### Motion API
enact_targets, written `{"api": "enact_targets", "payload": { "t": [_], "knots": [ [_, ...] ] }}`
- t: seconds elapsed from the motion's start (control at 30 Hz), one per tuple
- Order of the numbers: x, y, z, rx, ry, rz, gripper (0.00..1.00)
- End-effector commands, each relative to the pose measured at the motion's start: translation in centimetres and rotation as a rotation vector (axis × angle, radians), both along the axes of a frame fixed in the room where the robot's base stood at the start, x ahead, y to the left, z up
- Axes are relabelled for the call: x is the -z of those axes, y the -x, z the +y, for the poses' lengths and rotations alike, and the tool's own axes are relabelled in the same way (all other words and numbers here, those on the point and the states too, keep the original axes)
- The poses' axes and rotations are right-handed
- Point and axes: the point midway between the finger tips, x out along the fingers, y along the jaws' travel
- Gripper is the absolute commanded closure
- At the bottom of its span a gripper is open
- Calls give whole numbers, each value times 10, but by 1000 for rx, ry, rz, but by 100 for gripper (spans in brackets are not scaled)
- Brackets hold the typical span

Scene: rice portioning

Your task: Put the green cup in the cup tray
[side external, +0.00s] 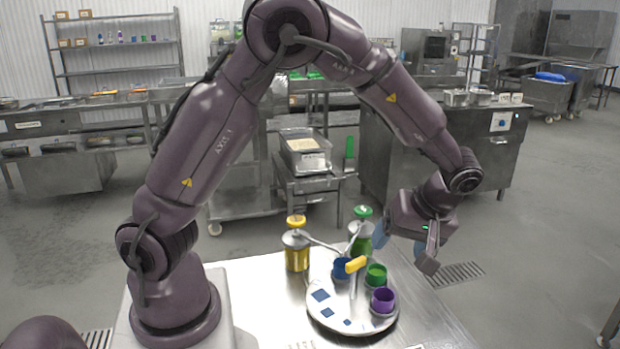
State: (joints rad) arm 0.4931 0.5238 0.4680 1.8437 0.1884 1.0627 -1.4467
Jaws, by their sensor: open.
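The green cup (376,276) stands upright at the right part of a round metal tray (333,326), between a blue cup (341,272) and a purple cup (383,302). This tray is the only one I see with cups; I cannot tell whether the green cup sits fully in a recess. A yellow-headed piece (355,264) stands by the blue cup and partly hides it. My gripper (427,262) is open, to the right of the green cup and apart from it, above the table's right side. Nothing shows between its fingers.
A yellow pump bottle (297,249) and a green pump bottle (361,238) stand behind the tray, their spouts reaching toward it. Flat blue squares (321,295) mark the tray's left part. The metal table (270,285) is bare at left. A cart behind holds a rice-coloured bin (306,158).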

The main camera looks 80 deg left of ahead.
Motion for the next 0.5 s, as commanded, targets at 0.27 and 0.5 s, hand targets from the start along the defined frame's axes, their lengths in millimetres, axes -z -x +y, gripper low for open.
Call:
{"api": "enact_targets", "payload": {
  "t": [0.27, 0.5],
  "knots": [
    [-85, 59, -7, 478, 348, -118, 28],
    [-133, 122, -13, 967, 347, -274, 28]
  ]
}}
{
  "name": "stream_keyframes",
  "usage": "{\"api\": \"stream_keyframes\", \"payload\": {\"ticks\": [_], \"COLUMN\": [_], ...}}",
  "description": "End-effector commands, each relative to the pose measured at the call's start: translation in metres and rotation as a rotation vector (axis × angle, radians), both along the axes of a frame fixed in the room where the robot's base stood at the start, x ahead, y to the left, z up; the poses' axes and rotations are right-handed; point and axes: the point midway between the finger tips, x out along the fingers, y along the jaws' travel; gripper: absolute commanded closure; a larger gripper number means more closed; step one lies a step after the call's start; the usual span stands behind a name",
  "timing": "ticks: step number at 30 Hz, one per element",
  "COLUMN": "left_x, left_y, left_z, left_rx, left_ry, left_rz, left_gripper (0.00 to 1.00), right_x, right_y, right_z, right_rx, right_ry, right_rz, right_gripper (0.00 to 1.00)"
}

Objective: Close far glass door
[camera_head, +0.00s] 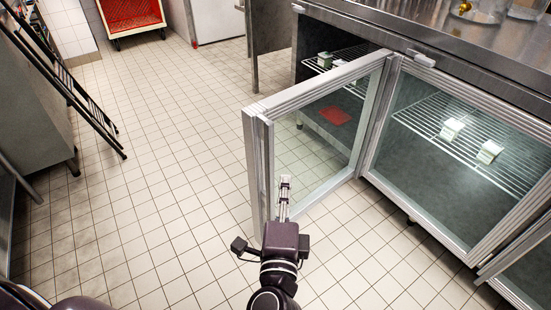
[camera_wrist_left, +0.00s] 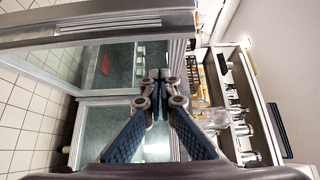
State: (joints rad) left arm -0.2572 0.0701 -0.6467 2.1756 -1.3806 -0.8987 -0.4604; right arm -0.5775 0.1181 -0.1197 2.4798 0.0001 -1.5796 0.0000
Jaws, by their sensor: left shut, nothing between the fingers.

◆ **Instruction**: From the records above, work out how many lines contain the string "absolute". Give only the number.

◆ **Solution to the exercise**: 2